The Academic Index (AI)

Thirteen years ago, Michelle Hernandez, a former assistant director of admissions at Dartmouth College, wrote her groundbreaking work on the selective school admission process, A is for Admission.  The book contained a revelation about the existence of the academic index that is used prominently by seven of the eight Ivy League schools to rate applicants. The Academic Index factors in:

  1. The average of your highest SAT math, critical reading, and writing scores (or your ACT score, which can be easily converted into an SAT score.)

  2. The average of your 3 highest SAT Subject tests

  3. Your Converted Rank Score (CRS), which is your class ranking (rarely available); percentile (top 10% or 5% of class); or by GPA.

If you’re feeling up to the task, you can calculate your AI at: http://www.satscores.us/MyChances/AI_Calculator.asp and gain a sense of where you stand.

 The highest score is 240. A candidate would attain this score if she scored a perfect SAT (or ACT) 80 (each section of the SAT is given an 80 and then divided by 3); the average of her 3 highest SAT subject tests was 800-80; and her class rank was either first in a class of 300, or a GPA of 4.3+. A score of 230+ would translate to the highest level of any of the scales used below.  To give you a sampling of how various schools index:

  • Dartmouth uses a 1-9 scale, with “9” being the highest score

  • Harvard uses a 1-6 Scale, with “1” being the highest

  • Yale uses 1-4 scale with “1” being the highest

  • Cornell does not use an AI, rather it has professors evaluate the candidate’s application

Every student admitted by an Ivy college receives an AI (or in Cornell’s case, something comparable). These admission offices particularly like to use it as a tool to ensure recruited athletes are reasonably close to the league’s median AI. The Ivy League wants assurance that no member of its athletic conference is bringing in candidates that cannot navigate the league’s academic demands.

Now, what do these index numbers actually mean to an admissions office? Taking Dartmouth’s Scale of 1-9 (the highest) as an example, an applicant with an AI of the following might be described as follows:

9 (the highest) top 1% of applicants in the country; characterized with an ‘extreme love of learning’; strong intellectual pursuits both in and out of the classroom; many of these students will become leaders in an academic or intellectual field of their choosing; (Compose 2% of applicants; 94% admitted)

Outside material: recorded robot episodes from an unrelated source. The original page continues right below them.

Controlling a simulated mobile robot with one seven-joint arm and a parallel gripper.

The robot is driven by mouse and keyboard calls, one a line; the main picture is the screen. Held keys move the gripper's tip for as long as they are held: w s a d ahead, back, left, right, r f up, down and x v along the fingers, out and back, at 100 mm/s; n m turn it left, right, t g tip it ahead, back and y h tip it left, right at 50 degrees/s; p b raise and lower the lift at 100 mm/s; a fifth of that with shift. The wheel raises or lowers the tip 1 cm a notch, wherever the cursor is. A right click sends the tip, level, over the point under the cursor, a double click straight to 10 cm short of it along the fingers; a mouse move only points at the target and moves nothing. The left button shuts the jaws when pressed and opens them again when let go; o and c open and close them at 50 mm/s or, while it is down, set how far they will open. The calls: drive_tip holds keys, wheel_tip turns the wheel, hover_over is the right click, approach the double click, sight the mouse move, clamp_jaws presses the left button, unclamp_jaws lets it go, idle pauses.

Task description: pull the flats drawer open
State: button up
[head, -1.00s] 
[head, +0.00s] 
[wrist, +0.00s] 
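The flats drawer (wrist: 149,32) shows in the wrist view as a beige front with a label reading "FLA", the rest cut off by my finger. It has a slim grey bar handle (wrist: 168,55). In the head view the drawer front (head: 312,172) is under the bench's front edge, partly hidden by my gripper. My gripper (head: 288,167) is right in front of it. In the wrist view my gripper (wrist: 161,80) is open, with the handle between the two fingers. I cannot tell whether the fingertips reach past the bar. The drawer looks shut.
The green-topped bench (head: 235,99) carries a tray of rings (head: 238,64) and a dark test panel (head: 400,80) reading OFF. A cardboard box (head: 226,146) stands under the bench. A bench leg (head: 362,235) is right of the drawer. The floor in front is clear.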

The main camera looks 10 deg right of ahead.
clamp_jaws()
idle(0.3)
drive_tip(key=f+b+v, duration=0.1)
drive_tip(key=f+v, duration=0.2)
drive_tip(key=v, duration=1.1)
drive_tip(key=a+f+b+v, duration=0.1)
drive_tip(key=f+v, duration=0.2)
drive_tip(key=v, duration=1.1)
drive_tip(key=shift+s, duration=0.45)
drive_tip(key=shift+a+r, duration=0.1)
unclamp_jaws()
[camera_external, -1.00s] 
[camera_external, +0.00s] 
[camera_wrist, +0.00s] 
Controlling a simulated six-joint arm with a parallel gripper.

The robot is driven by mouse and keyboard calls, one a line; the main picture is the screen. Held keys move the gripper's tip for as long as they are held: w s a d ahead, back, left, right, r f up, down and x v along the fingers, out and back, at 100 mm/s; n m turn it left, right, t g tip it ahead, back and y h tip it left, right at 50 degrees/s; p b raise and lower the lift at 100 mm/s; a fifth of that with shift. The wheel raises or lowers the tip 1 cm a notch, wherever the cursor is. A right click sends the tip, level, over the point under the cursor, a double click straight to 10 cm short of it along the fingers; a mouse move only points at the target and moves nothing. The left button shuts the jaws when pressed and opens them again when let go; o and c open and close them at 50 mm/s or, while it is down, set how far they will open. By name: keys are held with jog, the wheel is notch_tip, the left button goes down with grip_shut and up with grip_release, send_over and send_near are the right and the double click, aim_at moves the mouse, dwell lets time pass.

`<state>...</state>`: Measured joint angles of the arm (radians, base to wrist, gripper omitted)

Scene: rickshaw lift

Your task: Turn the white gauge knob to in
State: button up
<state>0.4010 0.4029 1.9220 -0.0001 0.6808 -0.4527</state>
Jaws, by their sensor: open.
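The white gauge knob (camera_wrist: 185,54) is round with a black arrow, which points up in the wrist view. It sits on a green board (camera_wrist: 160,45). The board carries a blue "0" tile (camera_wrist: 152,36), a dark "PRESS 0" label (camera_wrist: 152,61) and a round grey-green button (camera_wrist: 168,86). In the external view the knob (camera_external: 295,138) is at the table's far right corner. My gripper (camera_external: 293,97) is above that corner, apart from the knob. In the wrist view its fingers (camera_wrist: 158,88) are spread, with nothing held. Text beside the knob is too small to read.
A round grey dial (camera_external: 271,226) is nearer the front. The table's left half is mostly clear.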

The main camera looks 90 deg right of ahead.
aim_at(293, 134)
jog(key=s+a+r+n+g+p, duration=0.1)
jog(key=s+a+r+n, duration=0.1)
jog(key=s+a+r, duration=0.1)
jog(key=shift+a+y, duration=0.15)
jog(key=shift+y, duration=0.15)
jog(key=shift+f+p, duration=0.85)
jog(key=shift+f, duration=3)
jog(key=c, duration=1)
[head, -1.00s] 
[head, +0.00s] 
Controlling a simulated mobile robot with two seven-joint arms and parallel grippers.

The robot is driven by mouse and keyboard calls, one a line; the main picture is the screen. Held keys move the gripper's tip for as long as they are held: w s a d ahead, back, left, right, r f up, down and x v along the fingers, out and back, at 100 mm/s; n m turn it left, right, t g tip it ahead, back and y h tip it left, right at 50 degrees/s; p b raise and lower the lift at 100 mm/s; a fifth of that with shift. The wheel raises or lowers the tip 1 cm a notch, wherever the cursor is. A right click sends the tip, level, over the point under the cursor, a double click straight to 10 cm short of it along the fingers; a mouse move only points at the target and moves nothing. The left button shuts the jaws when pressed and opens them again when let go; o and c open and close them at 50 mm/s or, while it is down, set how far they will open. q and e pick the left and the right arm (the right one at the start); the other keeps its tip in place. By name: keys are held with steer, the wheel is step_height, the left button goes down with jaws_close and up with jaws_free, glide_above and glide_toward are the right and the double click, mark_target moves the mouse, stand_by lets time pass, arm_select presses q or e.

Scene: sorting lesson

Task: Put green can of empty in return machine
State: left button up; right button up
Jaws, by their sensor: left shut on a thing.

7 ranking: some of the strongest applicants as well, though their motivation is more from competitive energy than a real love of learning.  Though these students are often in the top 2-5%, their motivation might lag when not given proper encouragement by a teacher or class.  (Compose 5% of applicants; 75% admitted)

5 ranking:  impressive performers and strong on paper; rank in top 10% of class; might lack initiative in exploration of subjects outside of class; usually a good student with a solid work ethic; get a sense that their record of achievement is more geared toward getting into the right school.  They’re usually capable of doing college work and contributing to the college (Compose 12% of applicants; 25% admitted)

Below “5”, applicants quickly lose appeal: “1’s,” for example,  are found in the top 40% of their high school class and show little real interest in academic work—not a propitious identity within the Ivy League candidate pool. 

With tens of thousands of applications pouring in each year to many of the most selective schools, there has to be a means to winnow the chaff and quickly compare admission pools. The academic index is such a tool; it distills an academic performance down to a single number, and its days are far from numbered.